# WHAT IS BEING ASKED
In the records below, find the line containing "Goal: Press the" and the line containing "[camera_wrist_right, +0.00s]"; please repeat exactly the lines from one to the other, both included, and nothing more.

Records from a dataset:

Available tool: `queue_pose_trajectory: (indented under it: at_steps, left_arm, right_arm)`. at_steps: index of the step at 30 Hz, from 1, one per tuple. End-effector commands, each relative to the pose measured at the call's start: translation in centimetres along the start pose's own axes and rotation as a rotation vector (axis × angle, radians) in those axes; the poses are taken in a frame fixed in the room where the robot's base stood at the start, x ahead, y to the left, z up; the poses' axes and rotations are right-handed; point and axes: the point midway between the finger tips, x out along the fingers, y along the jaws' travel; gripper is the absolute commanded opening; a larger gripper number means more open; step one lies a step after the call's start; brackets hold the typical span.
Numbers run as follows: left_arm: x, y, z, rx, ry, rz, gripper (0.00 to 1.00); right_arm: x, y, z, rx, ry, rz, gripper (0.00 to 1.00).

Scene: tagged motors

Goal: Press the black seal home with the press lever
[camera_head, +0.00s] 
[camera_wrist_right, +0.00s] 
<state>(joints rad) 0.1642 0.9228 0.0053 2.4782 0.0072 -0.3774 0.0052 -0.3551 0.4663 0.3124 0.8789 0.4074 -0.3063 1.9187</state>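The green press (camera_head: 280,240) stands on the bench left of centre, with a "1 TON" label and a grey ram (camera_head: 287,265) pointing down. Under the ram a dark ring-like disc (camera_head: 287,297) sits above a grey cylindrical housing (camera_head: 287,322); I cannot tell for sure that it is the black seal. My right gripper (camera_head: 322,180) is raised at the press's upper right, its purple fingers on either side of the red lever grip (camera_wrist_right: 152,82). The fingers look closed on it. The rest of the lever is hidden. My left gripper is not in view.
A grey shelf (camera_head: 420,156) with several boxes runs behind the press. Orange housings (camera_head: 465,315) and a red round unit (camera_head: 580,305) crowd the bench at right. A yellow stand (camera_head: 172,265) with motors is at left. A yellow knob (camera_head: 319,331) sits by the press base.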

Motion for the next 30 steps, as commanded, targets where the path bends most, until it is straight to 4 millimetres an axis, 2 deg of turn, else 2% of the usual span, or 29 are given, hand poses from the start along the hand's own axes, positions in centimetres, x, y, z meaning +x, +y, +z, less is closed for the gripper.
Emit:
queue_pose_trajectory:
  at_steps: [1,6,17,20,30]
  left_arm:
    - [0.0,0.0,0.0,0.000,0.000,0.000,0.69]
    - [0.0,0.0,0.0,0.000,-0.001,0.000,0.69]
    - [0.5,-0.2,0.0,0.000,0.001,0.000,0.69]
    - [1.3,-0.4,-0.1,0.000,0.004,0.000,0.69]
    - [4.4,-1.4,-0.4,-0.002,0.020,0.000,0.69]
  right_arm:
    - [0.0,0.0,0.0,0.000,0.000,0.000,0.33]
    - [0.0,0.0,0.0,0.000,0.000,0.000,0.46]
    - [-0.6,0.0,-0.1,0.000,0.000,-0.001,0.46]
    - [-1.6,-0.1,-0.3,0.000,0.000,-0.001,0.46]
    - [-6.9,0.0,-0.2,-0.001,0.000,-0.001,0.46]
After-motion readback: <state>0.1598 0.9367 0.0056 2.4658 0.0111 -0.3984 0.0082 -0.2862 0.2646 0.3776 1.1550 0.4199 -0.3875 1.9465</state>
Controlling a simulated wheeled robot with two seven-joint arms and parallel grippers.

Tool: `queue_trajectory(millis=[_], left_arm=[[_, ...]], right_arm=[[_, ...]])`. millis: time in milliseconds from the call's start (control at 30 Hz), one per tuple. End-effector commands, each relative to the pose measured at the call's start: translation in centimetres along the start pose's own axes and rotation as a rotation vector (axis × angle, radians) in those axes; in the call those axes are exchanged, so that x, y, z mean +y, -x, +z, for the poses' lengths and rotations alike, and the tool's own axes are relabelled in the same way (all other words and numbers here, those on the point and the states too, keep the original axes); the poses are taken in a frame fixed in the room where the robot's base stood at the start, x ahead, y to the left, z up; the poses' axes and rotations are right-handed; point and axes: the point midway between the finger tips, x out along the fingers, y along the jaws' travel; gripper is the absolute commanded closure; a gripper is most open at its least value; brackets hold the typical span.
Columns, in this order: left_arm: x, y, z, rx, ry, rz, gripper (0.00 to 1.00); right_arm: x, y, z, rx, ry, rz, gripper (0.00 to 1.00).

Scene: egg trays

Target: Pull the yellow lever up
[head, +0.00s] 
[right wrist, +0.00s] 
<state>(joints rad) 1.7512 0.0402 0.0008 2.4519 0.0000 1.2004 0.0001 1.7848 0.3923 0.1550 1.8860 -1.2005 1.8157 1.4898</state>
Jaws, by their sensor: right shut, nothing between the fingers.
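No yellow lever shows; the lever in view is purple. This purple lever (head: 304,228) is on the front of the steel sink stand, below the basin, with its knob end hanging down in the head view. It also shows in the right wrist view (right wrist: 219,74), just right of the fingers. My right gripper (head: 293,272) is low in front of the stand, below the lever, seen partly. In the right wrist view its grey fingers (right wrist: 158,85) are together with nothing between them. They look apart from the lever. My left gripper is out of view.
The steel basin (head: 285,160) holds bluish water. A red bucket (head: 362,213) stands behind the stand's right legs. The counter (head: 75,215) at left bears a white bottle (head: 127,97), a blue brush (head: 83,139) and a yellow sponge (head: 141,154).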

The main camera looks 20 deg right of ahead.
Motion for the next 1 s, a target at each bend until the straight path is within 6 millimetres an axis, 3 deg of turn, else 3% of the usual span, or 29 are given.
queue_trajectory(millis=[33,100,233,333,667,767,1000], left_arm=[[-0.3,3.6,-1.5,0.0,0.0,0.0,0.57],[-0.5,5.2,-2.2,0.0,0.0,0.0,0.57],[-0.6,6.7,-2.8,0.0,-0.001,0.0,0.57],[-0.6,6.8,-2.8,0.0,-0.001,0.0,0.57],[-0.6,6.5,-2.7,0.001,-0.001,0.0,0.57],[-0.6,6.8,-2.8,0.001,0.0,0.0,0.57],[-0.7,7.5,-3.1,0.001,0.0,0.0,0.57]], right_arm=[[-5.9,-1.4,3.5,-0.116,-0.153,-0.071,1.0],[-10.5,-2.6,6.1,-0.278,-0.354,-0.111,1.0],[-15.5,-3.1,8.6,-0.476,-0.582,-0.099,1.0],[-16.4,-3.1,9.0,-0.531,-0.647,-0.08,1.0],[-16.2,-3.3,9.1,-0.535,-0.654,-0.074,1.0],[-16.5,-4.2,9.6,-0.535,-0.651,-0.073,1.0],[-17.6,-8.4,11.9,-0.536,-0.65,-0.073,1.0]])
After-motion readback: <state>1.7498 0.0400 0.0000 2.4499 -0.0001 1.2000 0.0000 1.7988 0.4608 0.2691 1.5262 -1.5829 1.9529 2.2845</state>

# COMPLETED EXERCISE
Goal: Press the black seal home with the press lever
[camera_head, +0.00s] 
[camera_wrist_right, +0.00s] 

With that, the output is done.